La experiencia valió la pena, con lecciones aprendidas como que la bicicleta tiene que estar preparada, las cubiertas deben ser gruesas y los frenos en muy buen estado. Ademas hay que cuidar que las extremidades; piernas, brazos, garganta y orejas estén bien protegidas.
Contratiempos

Particularmente este año el frío es intenso, el viento que sopla con fuerza no deja avanzar, las sales dañan la bicicleta, los cambios casi no responden, la cadena se atraca. Para mí uno de los problemas es que los candados de seguridad se atascan con la lluvia y con el frío, porque siempre dejo la bicicleta amarrada afuera. A raíz de esto el procedimiento de desbloquearla es exasperante y lleva varios minutos de intento. Una vez también me percaté que las llantas se congelaron. Estaban duras como piedra, que al descongelarse advertí que estaban pinchadas y tuve que cambiarlas.

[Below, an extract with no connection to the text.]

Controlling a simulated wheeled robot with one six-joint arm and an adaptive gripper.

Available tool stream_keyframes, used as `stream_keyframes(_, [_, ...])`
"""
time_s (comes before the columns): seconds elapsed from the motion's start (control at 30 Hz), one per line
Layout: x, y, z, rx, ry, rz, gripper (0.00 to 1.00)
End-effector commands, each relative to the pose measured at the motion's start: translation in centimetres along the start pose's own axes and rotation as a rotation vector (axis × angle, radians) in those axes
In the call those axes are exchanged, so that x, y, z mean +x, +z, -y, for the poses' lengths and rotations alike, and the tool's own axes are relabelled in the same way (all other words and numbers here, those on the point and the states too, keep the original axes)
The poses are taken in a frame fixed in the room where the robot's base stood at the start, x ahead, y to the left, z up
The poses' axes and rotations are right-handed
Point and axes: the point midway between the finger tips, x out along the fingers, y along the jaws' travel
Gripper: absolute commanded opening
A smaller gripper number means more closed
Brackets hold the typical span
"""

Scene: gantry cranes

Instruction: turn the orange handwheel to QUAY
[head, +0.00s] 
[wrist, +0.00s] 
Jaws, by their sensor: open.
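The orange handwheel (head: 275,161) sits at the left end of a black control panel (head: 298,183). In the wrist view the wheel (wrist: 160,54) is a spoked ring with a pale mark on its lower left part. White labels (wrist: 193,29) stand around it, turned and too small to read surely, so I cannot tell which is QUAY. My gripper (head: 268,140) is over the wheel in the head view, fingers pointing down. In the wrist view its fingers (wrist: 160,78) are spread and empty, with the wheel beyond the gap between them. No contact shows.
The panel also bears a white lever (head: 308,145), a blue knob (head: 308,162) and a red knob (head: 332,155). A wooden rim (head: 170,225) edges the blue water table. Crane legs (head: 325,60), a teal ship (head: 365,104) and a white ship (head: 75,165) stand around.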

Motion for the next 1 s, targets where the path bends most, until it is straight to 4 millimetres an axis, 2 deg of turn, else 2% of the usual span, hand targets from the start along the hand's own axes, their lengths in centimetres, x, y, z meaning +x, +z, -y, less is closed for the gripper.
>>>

Otro peligro al andar es el denominado hielo negro. Es el que se produce cuando la temperatura se eleva momentáneamente por encima de los cero grados centígrados y se derrite parcialmente la nieve. Luego vuelve a bajar abruptamente la temperatura con lo que se congelan los charcos, formándose el infame “black ice” o hielo negro, que al ser del mismo color oscuro del pavimento no se nota y son una verdadera trampa de hielo.
Hay que considerar que en invierno es la menor cantidad de horas de luz del día, y a menudo, cuando todavía hay luz natural, esta es poca, debido a la nubosidad habitual en muchos días de esta estación, y eso sin hablar de la niebla algunas veces, por lo que es muy importante hacerse ver. También merece la pena invertir en luces delanteras y traseras, indispensables para circular y se nos vea desde lejos cuando la luz ambiente empieza a declinar.


Afortunadamente cada vez es más la gente que acumula kilómetros en bici, haga el tiempo que haga. Esto ayuda a que yo tampoco tema montar en estos meses sin que el pronóstico meteorológico me haga desistir, como el día en que encaré hacia el trabajo por una ruta cubierta de blanco. El aire congelado no me molestó. El cielo gris se abría sólo para dejar caer más nieve, con esa quietud única que tiene el invierno.